Unter Diplomaten am New Yorker East River habe bislang die Meinung geherrscht, dass Macron das Risiko wegen des absehbaren Ärgers mit Washington nicht eingehen werde. „Jetzt, da er sich zu Wort gemeldet hat, ist es für andere nicht anerkennende Staaten schwieriger, sich in dieser Frage zurückzuhalten. Ich denke, Macron betreibt auf der Weltbühne manchmal Gestenpolitik, aber diese Ankündigung wird andere Länder zwingen, ihre Positionen zu überdenken“, so Gowan. Es könne zu ähnlichen Ankündigungen vor allem von europäischen Ländern bei der Generaldebatte der UN-Vollversammlung kommen. Entscheidend dürfte dabei aber für viele sein, wie Großbritannien reagiert.

Welche Staaten haben Palästina schon anerkannt, welche haben dies bald vor?

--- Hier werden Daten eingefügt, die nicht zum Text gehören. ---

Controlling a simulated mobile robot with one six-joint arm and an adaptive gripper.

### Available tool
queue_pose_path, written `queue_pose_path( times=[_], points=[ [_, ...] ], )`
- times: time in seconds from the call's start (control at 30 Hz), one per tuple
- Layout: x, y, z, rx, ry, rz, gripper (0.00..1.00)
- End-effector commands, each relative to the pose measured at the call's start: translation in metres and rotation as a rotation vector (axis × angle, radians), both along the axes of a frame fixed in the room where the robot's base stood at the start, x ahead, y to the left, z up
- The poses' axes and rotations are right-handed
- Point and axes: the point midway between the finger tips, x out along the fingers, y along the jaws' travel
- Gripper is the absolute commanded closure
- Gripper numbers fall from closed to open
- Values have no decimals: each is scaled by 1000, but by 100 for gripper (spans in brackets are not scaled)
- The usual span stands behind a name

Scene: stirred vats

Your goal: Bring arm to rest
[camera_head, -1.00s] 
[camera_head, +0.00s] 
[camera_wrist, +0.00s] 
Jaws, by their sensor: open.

Viele EU-Länder, vor allem in Ost- und Südosteuropa, haben schon vor langer Zeit Palästina anerkannt. So hat etwa das sehr israelfreundliche Ungarn Palästina schon 1988 anerkannt. Vor dem Hintergrund des Gaza-Krieges haben die EU-Länder Spanien, Irland und Slowenien den Staat Palästina im Vorjahr anerkannt. Neben Frankreich hat auch Malta eine Anerkennung angekündigt.

Was macht ein Gebiet zum Staat?

Juristisch wird ein Staat über drei Elemente definiert: Staatsvolk, Staatsterritorium und Staatsgewalt. Diese Kriterien greift auch die völkerrechtliche Montevideo-Konvention von 1933 auf. Demnach muss ein Staat eine ständige Bevölkerung, ein Staatsgebiet, eine Regierung und die Fähigkeit zu Beziehungen mit anderen Staaten haben. Nicht notwendig ist dagegen die Anerkennung durch andere Staaten.

Inwieweit die palästinensischen Gebiete diese Kriterien erfüllen, wird schon lange kontrovers diskutiert. Hinzu kommt, dass die palästinensische Autonomiebehörde mit Sitz in Ramallah, die eine Reihe von hoheitlichen Aufgaben wahrnimmt, seit 2007 keine Kontrolle über den Gazastreifen hat.